__AIM OF THE TASK__
Copy out each line of the material below with no changes.
.....
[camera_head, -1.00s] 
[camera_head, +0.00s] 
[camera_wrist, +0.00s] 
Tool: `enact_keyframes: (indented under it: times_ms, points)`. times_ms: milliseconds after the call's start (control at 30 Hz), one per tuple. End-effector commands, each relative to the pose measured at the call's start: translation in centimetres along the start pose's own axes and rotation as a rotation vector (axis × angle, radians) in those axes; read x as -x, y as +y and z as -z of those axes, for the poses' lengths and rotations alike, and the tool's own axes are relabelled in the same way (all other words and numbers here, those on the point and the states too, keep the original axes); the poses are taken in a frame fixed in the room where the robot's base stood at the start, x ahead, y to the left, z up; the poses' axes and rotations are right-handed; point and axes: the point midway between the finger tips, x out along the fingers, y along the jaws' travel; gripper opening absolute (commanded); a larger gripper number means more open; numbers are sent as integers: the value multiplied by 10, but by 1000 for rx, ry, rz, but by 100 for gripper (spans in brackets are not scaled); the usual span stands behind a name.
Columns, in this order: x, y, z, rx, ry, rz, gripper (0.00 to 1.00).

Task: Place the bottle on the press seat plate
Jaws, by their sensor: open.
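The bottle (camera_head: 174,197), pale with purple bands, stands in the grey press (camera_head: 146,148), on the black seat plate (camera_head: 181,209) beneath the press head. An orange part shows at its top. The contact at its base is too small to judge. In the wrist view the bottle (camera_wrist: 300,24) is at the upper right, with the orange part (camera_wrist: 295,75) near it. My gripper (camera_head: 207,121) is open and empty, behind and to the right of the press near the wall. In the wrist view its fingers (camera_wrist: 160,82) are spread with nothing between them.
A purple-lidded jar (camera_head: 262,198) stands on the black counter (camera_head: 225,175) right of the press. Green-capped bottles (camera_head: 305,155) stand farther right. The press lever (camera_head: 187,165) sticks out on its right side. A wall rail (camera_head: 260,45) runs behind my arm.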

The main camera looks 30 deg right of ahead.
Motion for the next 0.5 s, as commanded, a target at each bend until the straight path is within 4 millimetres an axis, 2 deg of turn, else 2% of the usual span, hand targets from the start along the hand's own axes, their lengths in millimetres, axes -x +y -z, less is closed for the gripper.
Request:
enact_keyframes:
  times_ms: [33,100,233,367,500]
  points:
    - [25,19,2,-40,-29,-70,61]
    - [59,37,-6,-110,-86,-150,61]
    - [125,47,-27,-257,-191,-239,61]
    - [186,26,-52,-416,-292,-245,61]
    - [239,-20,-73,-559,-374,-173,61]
.....
__EXPECTED ANSWER__
[camera_head, -1.00s] 
[camera_head, +0.00s] 
[camera_wrist, +0.00s] 
Tool: `enact_keyframes: (indented under it: times_ms, points)`. times_ms: milliseconds after the call's start (control at 30 Hz), one per tuple. End-effector commands, each relative to the pose measured at the call's start: translation in centimetres along the start pose's own axes and rotation as a rotation vector (axis × angle, radians) in those axes; read x as -x, y as +y and z as -z of those axes, for the poses' lengths and rotations alike, and the tool's own axes are relabelled in the same way (all other words and numbers here, those on the point and the states too, keep the original axes); the poses are taken in a frame fixed in the room where the robot's base stood at the start, x ahead, y to the left, z up; the poses' axes and rotations are right-handed; point and axes: the point midway between the finger tips, x out along the fingers, y along the jaws' travel; gripper opening absolute (commanded); a larger gripper number means more open; numbers are sent as integers: the value multiplied by 10, but by 1000 for rx, ry, rz, but by 100 for gripper (spans in brackets are not scaled); the usual span stands behind a name.
Columns, in this order: x, y, z, rx, ry, rz, gripper (0.00 to 1.00).

Task: Place the bottle on the press seat plate
Jaws, by their sensor: open.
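The bottle (camera_head: 174,197), pale with purple bands, stands in the grey press (camera_head: 146,148), on the black seat plate (camera_head: 181,209) beneath the press head. An orange part shows at its top. The contact at its base is too small to judge. In the wrist view the bottle (camera_wrist: 300,24) is at the upper right, with the orange part (camera_wrist: 295,75) near it. My gripper (camera_head: 207,121) is open and empty, behind and to the right of the press near the wall. In the wrist view its fingers (camera_wrist: 160,82) are spread with nothing between them.
A purple-lidded jar (camera_head: 262,198) stands on the black counter (camera_head: 225,175) right of the press. Green-capped bottles (camera_head: 305,155) stand farther right. The press lever (camera_head: 187,165) sticks out on its right side. A wall rail (camera_head: 260,45) runs behind my arm.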

The main camera looks 30 deg right of ahead.
Motion for the next 0.5 s, as commanded, a target at each bend until the straight path is within 4 millimetres an axis, 2 deg of turn, else 2% of the usual span, hand targets from the start along the hand's own axes, their lengths in millimetres, axes -x +y -z, less is closed for the gripper.
Request:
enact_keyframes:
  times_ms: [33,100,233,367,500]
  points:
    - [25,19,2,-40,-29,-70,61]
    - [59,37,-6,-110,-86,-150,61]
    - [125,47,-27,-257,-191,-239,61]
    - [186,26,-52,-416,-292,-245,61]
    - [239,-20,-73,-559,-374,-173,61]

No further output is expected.